### Request
Retype word for word the lines lying between the line containing "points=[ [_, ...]" and the line containing "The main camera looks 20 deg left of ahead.", together with those two lines themselves, and nothing besides.

-- Start Data --

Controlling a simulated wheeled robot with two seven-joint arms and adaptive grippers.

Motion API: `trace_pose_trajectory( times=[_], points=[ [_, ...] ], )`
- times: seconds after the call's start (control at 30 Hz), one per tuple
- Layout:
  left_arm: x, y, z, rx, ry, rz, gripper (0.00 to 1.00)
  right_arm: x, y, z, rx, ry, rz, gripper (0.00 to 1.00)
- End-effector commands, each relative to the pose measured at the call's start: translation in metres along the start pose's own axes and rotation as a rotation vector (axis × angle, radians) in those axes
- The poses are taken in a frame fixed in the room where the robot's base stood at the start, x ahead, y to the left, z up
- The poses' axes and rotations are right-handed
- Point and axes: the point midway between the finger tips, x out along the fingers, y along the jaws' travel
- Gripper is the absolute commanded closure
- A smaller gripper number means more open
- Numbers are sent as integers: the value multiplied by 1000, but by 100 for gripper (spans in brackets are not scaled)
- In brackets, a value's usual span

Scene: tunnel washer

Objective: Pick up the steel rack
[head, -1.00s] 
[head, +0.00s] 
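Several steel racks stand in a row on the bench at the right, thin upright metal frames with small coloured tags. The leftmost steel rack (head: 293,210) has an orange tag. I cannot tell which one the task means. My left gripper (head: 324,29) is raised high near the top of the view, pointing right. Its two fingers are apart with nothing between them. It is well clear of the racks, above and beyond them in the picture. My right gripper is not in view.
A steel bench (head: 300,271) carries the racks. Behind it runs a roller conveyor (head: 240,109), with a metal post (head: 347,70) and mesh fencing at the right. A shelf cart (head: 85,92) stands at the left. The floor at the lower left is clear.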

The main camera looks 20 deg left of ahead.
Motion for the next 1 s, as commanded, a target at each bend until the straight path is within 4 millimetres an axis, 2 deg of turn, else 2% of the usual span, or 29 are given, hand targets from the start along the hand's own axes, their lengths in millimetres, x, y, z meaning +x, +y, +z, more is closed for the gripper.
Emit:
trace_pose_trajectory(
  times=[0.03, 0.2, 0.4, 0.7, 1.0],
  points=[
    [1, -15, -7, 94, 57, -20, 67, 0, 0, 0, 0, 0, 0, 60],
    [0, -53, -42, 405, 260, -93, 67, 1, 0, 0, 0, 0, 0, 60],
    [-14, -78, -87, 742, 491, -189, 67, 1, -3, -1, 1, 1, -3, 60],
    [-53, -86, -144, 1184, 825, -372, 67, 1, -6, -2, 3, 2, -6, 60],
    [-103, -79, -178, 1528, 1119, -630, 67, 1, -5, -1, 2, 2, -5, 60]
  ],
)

-- End Data --

### Solution for this exercise
Motion API: `trace_pose_trajectory( times=[_], points=[ [_, ...] ], )`
- times: seconds after the call's start (control at 30 Hz), one per tuple
- Layout:
  left_arm: x, y, z, rx, ry, rz, gripper (0.00 to 1.00)
  right_arm: x, y, z, rx, ry, rz, gripper (0.00 to 1.00)
- End-effector commands, each relative to the pose measured at the call's start: translation in metres along the start pose's own axes and rotation as a rotation vector (axis × angle, radians) in those axes
- The poses are taken in a frame fixed in the room where the robot's base stood at the start, x ahead, y to the left, z up
- The poses' axes and rotations are right-handed
- Point and axes: the point midway between the finger tips, x out along the fingers, y along the jaws' travel
- Gripper is the absolute commanded closure
- A smaller gripper number means more open
- Numbers are sent as integers: the value multiplied by 1000, but by 100 for gripper (spans in brackets are not scaled)
- In brackets, a value's usual span

Scene: tunnel washer

Objective: Pick up the steel rack
[head, -1.00s] 
[head, +0.00s] 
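Several steel racks stand in a row on the bench at the right, thin upright metal frames with small coloured tags. The leftmost steel rack (head: 293,210) has an orange tag. I cannot tell which one the task means. My left gripper (head: 324,29) is raised high near the top of the view, pointing right. Its two fingers are apart with nothing between them. It is well clear of the racks, above and beyond them in the picture. My right gripper is not in view.
A steel bench (head: 300,271) carries the racks. Behind it runs a roller conveyor (head: 240,109), with a metal post (head: 347,70) and mesh fencing at the right. A shelf cart (head: 85,92) stands at the left. The floor at the lower left is clear.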

The main camera looks 20 deg left of ahead.

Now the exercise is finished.